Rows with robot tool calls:
※
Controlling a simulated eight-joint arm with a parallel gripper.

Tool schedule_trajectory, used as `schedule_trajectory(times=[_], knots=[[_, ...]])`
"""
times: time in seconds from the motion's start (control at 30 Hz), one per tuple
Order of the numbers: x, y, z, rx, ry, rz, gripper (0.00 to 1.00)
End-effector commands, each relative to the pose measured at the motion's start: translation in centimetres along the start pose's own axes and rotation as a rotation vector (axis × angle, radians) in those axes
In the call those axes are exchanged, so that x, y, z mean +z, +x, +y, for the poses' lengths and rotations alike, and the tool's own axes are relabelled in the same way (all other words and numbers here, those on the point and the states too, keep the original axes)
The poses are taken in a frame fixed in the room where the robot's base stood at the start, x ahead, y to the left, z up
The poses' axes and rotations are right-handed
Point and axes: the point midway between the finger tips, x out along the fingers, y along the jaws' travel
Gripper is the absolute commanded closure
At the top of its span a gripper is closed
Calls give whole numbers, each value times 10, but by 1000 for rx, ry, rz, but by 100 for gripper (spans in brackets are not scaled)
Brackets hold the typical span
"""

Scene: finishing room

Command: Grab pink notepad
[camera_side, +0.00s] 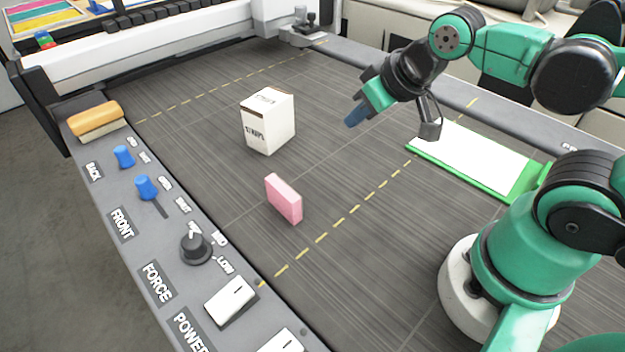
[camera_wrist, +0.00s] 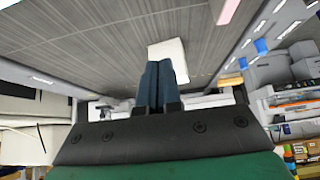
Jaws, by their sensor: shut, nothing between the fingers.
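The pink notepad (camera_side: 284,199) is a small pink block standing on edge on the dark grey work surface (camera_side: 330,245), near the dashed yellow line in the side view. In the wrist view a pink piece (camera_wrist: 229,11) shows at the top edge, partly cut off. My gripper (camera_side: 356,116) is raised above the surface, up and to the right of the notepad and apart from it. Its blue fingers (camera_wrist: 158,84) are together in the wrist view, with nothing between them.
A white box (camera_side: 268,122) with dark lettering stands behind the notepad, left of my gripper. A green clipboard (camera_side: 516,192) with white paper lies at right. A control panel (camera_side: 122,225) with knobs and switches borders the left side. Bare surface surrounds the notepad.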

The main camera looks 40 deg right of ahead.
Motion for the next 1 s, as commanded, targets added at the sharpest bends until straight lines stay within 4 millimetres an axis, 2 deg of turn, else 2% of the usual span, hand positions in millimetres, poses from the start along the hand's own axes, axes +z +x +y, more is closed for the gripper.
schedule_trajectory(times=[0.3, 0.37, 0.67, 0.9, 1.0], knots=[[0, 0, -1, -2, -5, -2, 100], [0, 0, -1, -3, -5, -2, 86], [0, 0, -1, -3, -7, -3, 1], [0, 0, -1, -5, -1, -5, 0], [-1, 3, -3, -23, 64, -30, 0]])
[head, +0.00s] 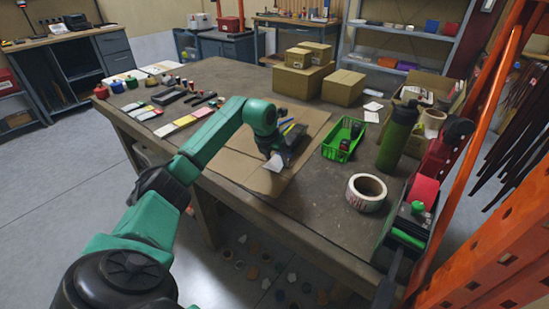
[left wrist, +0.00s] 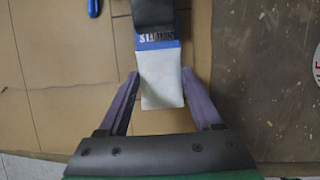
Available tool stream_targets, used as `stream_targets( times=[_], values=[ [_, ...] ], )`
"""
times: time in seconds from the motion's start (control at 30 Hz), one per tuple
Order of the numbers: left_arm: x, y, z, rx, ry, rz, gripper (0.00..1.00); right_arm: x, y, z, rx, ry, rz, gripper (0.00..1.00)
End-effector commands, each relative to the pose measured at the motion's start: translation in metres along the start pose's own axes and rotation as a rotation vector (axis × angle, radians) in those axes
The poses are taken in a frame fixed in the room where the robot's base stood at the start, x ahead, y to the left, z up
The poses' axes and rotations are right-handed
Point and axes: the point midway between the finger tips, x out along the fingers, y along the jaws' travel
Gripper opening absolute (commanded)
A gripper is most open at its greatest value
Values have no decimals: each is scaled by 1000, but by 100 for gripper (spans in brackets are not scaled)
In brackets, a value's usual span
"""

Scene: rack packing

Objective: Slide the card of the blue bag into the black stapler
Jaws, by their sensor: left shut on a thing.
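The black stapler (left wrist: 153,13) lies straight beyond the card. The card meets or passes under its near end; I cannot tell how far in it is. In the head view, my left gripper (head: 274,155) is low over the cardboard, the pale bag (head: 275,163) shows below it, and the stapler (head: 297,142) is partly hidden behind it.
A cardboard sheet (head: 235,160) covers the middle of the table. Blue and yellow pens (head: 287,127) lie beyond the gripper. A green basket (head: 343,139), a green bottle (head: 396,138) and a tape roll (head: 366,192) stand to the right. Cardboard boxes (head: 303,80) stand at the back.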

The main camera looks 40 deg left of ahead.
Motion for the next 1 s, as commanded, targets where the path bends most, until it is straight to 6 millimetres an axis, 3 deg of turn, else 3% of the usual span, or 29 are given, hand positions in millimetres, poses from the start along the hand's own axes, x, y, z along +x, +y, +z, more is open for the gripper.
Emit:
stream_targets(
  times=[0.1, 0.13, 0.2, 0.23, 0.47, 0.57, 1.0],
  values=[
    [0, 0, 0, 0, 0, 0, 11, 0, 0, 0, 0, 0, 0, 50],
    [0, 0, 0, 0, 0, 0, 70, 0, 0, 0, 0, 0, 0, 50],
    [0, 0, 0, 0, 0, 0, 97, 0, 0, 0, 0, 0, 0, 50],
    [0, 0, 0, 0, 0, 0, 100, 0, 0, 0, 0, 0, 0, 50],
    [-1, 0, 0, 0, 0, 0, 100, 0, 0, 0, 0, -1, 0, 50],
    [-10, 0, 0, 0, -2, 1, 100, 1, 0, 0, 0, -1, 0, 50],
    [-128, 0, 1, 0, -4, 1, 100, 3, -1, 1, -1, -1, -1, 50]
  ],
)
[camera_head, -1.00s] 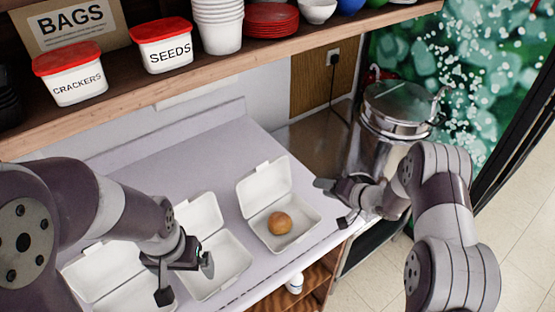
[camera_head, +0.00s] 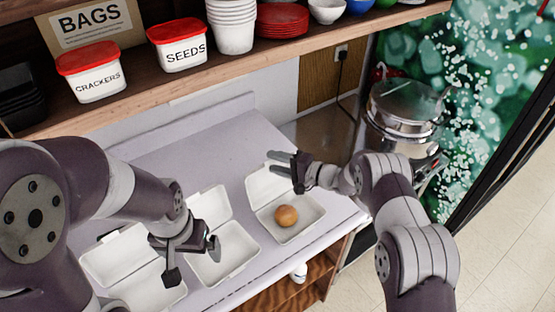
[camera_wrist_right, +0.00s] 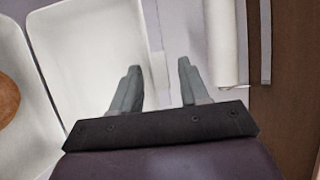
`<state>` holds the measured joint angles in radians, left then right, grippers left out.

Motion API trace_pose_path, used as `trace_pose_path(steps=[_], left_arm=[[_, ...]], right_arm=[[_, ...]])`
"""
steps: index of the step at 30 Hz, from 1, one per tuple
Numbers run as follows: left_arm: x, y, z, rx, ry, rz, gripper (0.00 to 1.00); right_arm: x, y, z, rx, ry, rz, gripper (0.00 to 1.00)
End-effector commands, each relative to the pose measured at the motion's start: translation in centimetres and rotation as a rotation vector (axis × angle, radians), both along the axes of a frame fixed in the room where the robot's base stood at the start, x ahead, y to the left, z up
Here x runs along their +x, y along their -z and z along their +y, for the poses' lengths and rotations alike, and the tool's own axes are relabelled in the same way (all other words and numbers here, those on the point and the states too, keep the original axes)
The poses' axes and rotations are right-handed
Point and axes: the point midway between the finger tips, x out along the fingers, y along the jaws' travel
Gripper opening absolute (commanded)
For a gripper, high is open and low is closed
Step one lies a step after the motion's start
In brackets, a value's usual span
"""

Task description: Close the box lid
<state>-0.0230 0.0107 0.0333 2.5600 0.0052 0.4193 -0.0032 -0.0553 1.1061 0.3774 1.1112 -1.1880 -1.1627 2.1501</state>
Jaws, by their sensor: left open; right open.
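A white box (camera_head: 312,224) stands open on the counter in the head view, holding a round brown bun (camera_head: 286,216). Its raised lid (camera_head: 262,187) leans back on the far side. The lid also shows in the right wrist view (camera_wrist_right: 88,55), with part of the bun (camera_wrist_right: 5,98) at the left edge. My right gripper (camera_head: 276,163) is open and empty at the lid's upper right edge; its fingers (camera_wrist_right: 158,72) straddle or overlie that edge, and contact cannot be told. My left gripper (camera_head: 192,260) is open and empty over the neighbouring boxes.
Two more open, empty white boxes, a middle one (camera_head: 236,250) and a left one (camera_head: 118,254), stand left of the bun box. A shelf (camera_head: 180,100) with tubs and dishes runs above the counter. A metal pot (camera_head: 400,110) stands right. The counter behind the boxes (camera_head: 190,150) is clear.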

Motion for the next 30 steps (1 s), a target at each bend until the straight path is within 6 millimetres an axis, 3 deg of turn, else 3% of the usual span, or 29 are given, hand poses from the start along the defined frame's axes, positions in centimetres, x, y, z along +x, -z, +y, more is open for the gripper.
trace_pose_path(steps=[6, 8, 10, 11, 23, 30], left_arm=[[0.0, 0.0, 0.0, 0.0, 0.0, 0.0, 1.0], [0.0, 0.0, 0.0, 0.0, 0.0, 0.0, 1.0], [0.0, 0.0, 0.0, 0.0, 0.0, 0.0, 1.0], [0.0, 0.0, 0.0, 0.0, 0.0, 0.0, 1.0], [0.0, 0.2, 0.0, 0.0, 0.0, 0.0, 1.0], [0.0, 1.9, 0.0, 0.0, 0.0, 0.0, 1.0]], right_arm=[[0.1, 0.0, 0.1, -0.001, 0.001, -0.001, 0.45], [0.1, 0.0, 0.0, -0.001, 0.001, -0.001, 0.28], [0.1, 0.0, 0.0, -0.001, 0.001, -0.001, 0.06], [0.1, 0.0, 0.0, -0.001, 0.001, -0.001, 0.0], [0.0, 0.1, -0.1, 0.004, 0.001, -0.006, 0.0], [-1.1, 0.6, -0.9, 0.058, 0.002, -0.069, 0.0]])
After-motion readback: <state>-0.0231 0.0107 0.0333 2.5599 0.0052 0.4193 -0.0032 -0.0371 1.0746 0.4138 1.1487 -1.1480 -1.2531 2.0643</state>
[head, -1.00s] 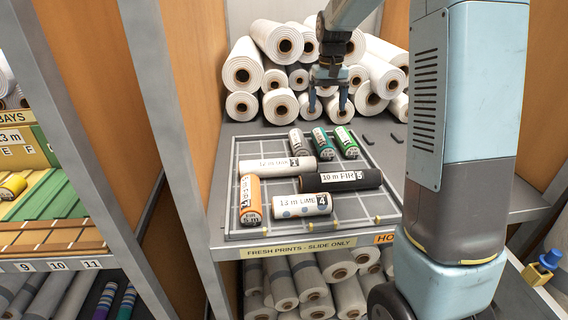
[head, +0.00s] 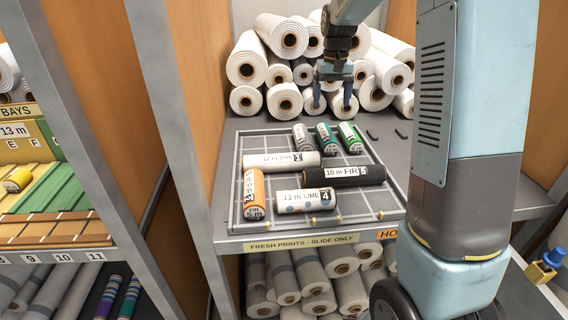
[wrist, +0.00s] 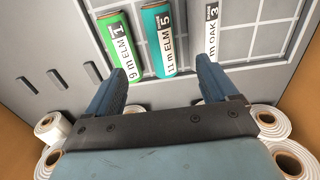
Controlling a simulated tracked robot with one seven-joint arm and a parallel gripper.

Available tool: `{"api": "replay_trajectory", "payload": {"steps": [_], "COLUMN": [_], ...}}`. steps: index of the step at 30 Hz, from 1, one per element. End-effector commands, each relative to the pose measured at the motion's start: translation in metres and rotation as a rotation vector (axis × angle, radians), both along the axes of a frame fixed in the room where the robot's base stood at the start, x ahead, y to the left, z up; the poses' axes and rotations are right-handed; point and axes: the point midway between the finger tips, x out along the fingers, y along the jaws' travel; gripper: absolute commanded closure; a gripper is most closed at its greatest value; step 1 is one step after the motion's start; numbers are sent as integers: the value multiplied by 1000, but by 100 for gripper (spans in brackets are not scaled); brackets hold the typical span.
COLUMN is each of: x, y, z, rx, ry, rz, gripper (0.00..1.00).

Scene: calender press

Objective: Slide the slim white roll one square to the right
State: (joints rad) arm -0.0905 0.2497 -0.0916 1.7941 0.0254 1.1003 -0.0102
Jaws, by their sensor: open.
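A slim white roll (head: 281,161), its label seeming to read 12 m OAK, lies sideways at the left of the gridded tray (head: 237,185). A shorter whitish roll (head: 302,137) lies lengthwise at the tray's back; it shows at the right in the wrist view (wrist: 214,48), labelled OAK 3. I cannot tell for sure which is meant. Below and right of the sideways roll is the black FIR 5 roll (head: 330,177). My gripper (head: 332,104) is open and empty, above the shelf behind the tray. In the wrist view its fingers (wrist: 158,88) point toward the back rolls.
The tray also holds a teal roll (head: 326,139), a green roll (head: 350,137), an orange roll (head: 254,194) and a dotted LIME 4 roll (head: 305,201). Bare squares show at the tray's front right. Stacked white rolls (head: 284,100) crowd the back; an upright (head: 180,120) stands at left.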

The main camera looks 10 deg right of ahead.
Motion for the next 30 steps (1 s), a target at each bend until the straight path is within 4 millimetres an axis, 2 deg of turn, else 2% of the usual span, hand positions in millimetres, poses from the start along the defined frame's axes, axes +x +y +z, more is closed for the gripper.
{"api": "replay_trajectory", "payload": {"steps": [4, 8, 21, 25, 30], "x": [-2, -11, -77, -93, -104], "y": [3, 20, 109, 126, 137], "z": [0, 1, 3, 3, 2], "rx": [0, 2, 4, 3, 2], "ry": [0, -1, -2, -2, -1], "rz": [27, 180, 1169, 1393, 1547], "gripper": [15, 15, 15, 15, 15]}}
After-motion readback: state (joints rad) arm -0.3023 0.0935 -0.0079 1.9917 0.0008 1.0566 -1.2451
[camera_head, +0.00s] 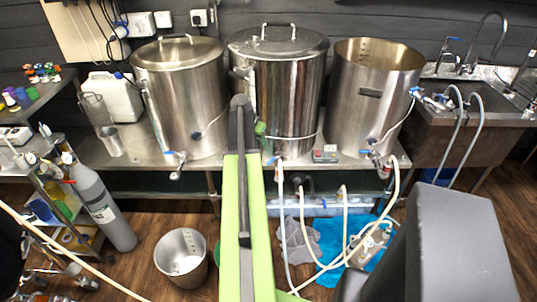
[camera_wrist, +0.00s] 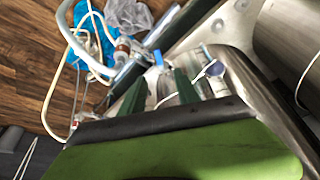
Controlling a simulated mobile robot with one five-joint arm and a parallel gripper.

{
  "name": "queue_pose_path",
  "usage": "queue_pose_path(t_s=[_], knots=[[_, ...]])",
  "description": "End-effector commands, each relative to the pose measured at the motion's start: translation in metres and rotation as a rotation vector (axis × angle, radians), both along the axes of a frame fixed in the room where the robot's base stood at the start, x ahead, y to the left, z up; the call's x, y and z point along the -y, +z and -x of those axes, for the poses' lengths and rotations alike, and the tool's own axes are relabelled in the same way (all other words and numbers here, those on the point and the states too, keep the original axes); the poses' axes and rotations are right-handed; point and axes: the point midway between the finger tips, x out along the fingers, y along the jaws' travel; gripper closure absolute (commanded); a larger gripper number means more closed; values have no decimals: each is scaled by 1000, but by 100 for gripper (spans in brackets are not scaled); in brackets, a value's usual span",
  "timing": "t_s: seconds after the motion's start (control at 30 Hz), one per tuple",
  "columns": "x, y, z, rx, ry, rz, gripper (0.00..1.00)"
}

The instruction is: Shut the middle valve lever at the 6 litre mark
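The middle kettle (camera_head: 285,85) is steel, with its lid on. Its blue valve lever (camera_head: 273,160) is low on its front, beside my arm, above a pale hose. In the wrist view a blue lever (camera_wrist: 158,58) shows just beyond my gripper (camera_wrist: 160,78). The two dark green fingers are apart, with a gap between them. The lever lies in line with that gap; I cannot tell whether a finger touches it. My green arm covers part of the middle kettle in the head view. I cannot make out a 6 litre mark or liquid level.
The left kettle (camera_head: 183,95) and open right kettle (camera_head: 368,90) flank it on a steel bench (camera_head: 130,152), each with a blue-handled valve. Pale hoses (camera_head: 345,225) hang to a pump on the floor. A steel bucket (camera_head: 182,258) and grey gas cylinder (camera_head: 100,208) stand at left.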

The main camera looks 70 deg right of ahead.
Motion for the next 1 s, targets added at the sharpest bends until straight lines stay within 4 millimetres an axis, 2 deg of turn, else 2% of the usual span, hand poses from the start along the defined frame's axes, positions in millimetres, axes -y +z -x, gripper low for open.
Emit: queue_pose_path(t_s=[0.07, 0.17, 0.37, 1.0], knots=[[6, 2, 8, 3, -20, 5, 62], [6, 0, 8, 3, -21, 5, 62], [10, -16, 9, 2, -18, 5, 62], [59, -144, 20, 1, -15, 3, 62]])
※
### What is required
Each line from the line containing "Step one lies a step after the motion's start" through the line containing "<state>-0.0230 0.0107 0.0333" is to be transcribed exactly, and no other line.

### Solution
Step one lies a step after the motion's start
In brackets, a value's usual span
"""

Task description: Close the box lid
<state>-0.0230 0.0107 0.0333 2.5600 0.0052 0.4193 -0.0032 -0.0553 1.1061 0.3774 1.1112 -1.1880 -1.1627 2.1501</state>

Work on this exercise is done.